Top tethers should always be used with forward-facing child restraints to anchor the top of the child restraint to the vehicle and reduce forward rotation of the child restraint in a frontal crash (Brown et al. 1995, Legault et al. 1997). The video below compares the performance of the same model of child restraint tethered (closer to camera) and untethered (farther from camera) in a 48 km/h crash test with a 3-year-old sized dummy. The dummy in the child restraint attached with a tether experiences about 150 mm (6 inches) less forward movement of the head. Reduced head excursion means that in an actual crash, a child would be less likely to experience head contact with the interior. Among children injured in forward-facing child restraints, head and facial trauma predominate (Nance et al. 2010, Arbogast et al. 2002). Head contact while the neck is in tension can also generate vertebral fractures and dislocations, as well as spinal cord injury, by suddenly stopping the free motion of the head and putting significant compressive and shear loads on the neck (Stalnaker 1993, McElhaney and Myers 1993). Reduction of head excursion and elimination of head contact are therefore as important for avoiding neck injury as they are for reducing head and facial injury in children. Top tethers can also partially compensate for other misuses, such as loose installation using the LATCH strap or seatbelt (Manary et al. 2019) .However, the tether must be tight, as the improvement offered by a top tether is also degraded by slack. Failure to use the tether is a common misuse of forward-facing child restraints, occurring in half of forward-facing installations (Jermakian and Wells 2010).

Tether vs. no tether

Tether reducing effects of misuse

Forward-facing child restraints and side-impact protection

Although frontal impacts are the most common type of crash, side impacts are more likely to result in serious and fatal injuries (Viano and Parenteau 2008). Injuries to the head and face are most common in side impacts, so restraints with larger padded sidewings may offer some protection (Orzechowski et al. 2003, Arbogast et al. 2010, Maltese et al. 2007), but may be insufficient for keeping the head within the child restraint in the most severe crashes (Hauschild et al. 2015) Laboratory testing of child restraints with different types of LATCH hardware indicate that rigid LATCH offers improved protection by limiting motion towards the struck side of the vehicle (Klinich et al. 2005). Early tests using a tether and forward-facing child restraints showed a negligible effect on lateral head excursion compared to those without a tether (Klinich et al. 2005), while more recent work indicated that a tether could reduce lateral head excursion (Hauschild et al. 2016). Testing with additional energy absorbing elements (side air cushion) showed a significant improvement over a baseline design (Bendjallal et al. 2011). NHTSA has proposed side impact testing requirements for harnessed child restraint systems, but they are not yet required. Child restraint manufacturers may advertise that their products have been tested in side impact, but do not provide details on how they are doing so.

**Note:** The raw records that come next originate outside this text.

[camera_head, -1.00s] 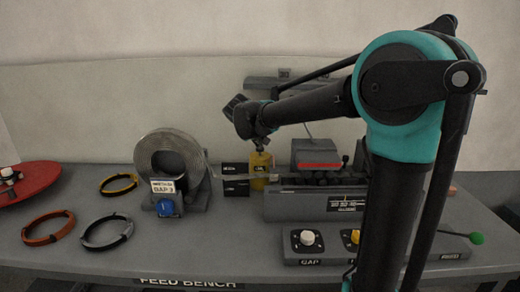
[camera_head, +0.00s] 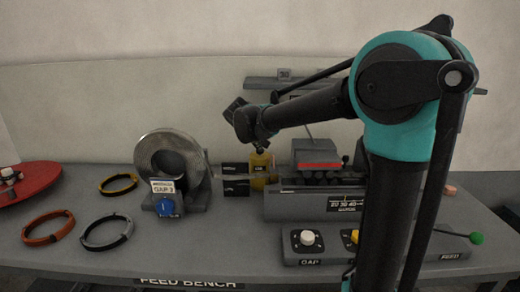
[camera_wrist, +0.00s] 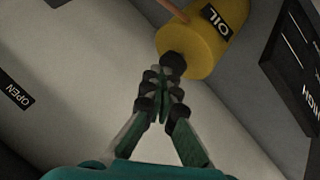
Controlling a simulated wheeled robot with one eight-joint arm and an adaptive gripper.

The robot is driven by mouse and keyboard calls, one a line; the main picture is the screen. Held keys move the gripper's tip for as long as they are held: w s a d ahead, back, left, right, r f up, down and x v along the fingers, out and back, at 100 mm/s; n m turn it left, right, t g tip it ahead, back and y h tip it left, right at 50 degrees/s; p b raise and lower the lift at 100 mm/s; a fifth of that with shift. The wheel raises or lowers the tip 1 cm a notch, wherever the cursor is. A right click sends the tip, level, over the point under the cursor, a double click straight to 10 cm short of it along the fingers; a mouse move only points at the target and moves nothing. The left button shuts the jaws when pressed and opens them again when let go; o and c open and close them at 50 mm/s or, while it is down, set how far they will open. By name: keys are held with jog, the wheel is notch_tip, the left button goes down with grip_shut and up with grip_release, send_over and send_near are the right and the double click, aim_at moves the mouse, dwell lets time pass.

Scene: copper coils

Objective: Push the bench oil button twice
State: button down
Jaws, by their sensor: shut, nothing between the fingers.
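The yellow oil bottle (camera_head: 261,174) stands on the bench behind the left end of the roller unit. In the wrist view the yellow oil body (camera_wrist: 205,45) bears a black OIL label. A dark round knob (camera_wrist: 173,62), apparently the oil button, sticks out of its near end. My gripper (camera_wrist: 161,80) is shut and empty, with its fingertips at this knob. I cannot tell whether they touch it or press it. In the head view my gripper (camera_head: 262,144) points down just above the yellow bottle.
A metal coil (camera_head: 147,158) on a stand with a blue knob (camera_head: 165,207) is left of the bottle. Three banded rings lie further left. The roller unit (camera_head: 310,206) and a front panel with a white GAP knob (camera_head: 307,237) are right. A dark panel (camera_wrist: 290,65) is close by in the wrist view.

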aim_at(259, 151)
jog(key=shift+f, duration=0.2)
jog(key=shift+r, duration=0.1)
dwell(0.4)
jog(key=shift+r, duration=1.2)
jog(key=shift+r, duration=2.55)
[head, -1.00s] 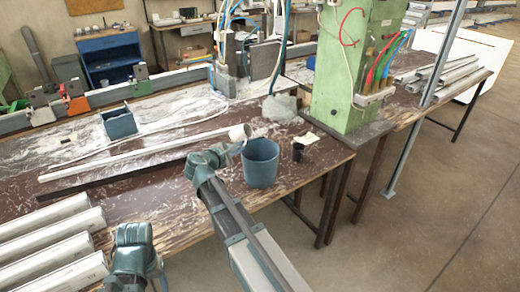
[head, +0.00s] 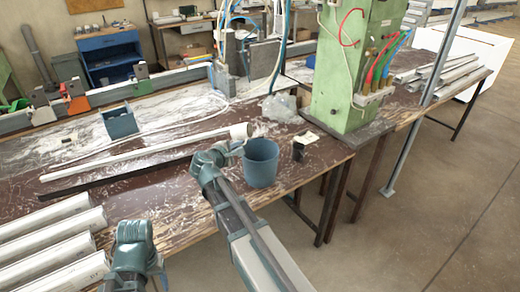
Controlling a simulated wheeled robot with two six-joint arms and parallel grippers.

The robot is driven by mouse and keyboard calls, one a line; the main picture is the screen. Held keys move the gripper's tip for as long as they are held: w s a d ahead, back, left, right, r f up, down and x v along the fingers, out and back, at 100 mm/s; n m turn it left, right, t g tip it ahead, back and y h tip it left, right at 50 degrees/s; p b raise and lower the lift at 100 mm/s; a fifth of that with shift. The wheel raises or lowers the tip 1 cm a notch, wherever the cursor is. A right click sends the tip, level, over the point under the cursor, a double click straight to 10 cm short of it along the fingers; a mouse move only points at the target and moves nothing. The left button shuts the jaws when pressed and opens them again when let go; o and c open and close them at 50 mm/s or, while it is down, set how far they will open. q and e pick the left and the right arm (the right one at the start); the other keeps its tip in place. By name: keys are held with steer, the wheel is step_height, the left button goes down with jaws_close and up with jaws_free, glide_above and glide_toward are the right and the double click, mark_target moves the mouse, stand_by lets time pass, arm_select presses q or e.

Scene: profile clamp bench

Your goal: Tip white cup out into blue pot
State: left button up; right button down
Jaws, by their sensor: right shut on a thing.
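The blue pot (head: 261,163) stands upright on the worn bench near its front edge, just right of my right gripper. The white cup (head: 239,131) is at the far side of my right gripper (head: 233,146), above and left of the pot's rim. The cup is small in view, and I cannot see what is inside it. My right gripper is shut on the cup. My left gripper (head: 134,232) is low in the picture, beside the white profiles; its fingers do not show clearly.
White profiles (head: 50,235) lie at the left front. A long white rod (head: 140,158) lies behind my right gripper. A dark small container (head: 301,151) stands right of the pot. A green machine column (head: 350,75) rises behind it. A blue bin (head: 119,122) stands back left.

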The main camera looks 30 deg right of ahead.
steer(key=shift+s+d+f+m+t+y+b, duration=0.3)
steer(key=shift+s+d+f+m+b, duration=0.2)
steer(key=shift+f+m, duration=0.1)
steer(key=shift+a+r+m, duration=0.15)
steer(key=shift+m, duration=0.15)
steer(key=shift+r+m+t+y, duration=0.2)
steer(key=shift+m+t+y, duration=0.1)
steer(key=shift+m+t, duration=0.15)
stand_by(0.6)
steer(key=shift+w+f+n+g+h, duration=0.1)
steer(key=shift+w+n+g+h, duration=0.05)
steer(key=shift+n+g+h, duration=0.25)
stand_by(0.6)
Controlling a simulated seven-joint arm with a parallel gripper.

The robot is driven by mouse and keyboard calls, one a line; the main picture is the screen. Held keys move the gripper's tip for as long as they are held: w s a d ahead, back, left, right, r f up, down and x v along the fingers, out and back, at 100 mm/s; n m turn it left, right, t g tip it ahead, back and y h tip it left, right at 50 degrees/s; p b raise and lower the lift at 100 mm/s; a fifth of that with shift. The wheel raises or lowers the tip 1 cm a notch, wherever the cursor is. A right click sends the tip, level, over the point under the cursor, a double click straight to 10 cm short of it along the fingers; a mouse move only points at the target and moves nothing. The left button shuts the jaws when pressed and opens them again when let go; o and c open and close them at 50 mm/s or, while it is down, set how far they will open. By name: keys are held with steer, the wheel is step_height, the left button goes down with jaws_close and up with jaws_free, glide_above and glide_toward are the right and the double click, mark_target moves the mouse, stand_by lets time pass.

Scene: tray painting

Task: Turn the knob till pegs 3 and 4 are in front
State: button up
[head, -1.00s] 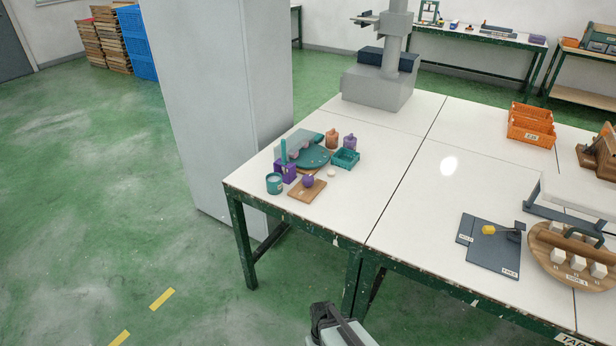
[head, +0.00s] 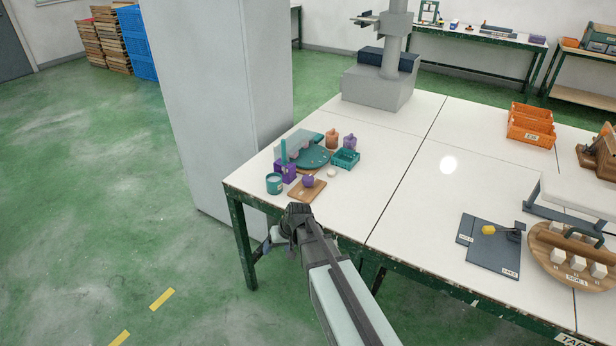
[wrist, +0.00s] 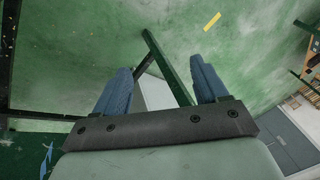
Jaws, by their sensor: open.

Forward-facing child restraints and airbags

Although all children are safer in the rear seat, if all of the rear seating positions are occupied, a child in a forward-facing harnessed child restraint would usually be the best candidate to ride in the right-front passenger position. A child well secured in a properly installed forward-facing child restraint should be at no greater risk of injury from airbag deployment than a belted adult in the same seating position. The use of a harness around the child reduces the likelihood of being out-of-position and thus close to an airbag than an older child in a booster seat or seatbelt. Of the children sustaining fatal injuries from deploying airbags, none was seated in a properly used forward-facing child restraint (NHTSA 2009). If a forward-facing child restraint needs to be installed in the right-front position, the vehicle seat should be positioned as far rearward as possible, while still allowing for accommodation of the rear seat occupant.